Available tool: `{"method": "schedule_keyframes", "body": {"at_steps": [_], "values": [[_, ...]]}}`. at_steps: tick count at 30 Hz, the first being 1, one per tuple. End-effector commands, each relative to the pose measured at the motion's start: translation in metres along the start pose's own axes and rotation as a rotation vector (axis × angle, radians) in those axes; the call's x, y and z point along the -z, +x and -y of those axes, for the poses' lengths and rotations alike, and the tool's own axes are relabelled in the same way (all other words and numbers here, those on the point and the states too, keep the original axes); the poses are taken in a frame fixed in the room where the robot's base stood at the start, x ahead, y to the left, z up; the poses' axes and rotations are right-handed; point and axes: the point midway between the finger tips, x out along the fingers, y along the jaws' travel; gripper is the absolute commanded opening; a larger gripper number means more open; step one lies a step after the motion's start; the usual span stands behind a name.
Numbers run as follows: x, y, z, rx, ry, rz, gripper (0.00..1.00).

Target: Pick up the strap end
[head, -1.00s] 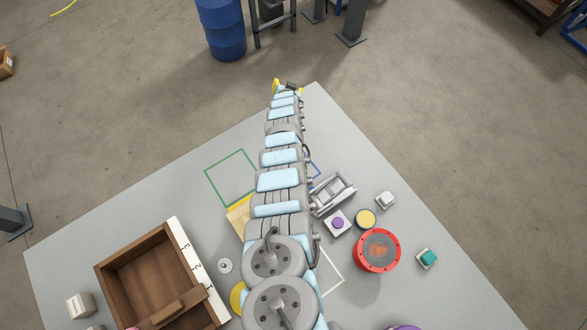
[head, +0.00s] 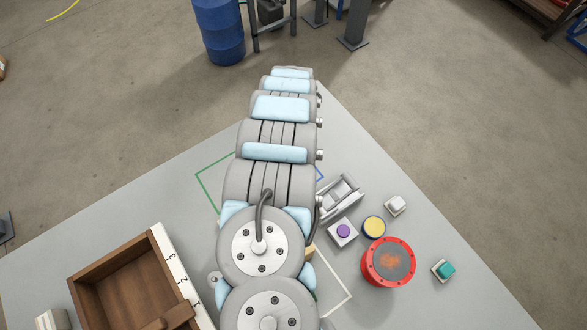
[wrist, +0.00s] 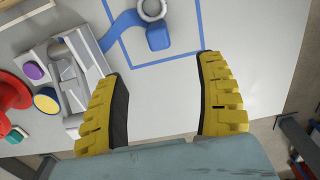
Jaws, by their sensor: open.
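In the wrist view, a blue strap (wrist: 122,27) runs from a grey metal ratchet-like device (wrist: 75,62) towards a grey ring (wrist: 152,8) at the top edge. A blue block-like end piece (wrist: 158,38) lies just below the ring, inside a blue outline on the table. My gripper (wrist: 162,66) is open and empty, its yellow fingers to either side of and below the blue end piece, apart from it. In the head view my arm hides the gripper and the strap; the grey device (head: 340,198) shows right of the arm.
A purple button (head: 343,230), a yellow-topped button (head: 374,226) and a red round part (head: 388,262) stand near the device. A teal button (head: 445,270) is further right. A wooden box (head: 130,285) is at left. The table's right side is mostly clear.

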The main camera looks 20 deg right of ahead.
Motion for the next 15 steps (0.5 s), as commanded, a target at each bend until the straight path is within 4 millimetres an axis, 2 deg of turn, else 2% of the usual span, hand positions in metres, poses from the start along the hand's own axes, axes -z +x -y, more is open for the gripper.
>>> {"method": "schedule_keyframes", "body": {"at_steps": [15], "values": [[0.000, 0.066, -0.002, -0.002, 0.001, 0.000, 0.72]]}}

***

WHAT THE TASK REQUIRES> Nothing but the lines from the one containing "Numbers run as" through the one containing "Motion for the" should appear in your copy, exactly as written and without pictures.

RESULT BELOW>
Numbers run as follows: x, y, z, rx, ry, rz, gripper (0.00..1.00).

Target: Pick up the strap end
[head, -1.00s] 
[head, +0.00s] 
[wrist, +0.00s] 
Jaws, by their sensor: open.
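In the wrist view, a blue strap (wrist: 122,27) runs from a grey metal ratchet-like device (wrist: 75,62) towards a grey ring (wrist: 152,8) at the top edge. A blue block-like end piece (wrist: 158,38) lies just below the ring, inside a blue outline on the table. My gripper (wrist: 162,66) is open and empty, its yellow fingers to either side of and below the blue end piece, apart from it. In the head view my arm hides the gripper and the strap; the grey device (head: 340,198) shows right of the arm.
A purple button (head: 343,230), a yellow-topped button (head: 374,226) and a red round part (head: 388,262) stand near the device. A teal button (head: 445,270) is further right. A wooden box (head: 130,285) is at left. The table's right side is mostly clear.

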The main camera looks 20 deg right of ahead.
Motion for the next 15 steps (0.5 s), as commanded, a target at each bend until the straight path is within 4 millimetres an axis, 2 deg of turn, else 2% of the usual span, hand positions in metres, poses from the start along the hand's own axes, axes -z +x -y, more is open for the gripper.

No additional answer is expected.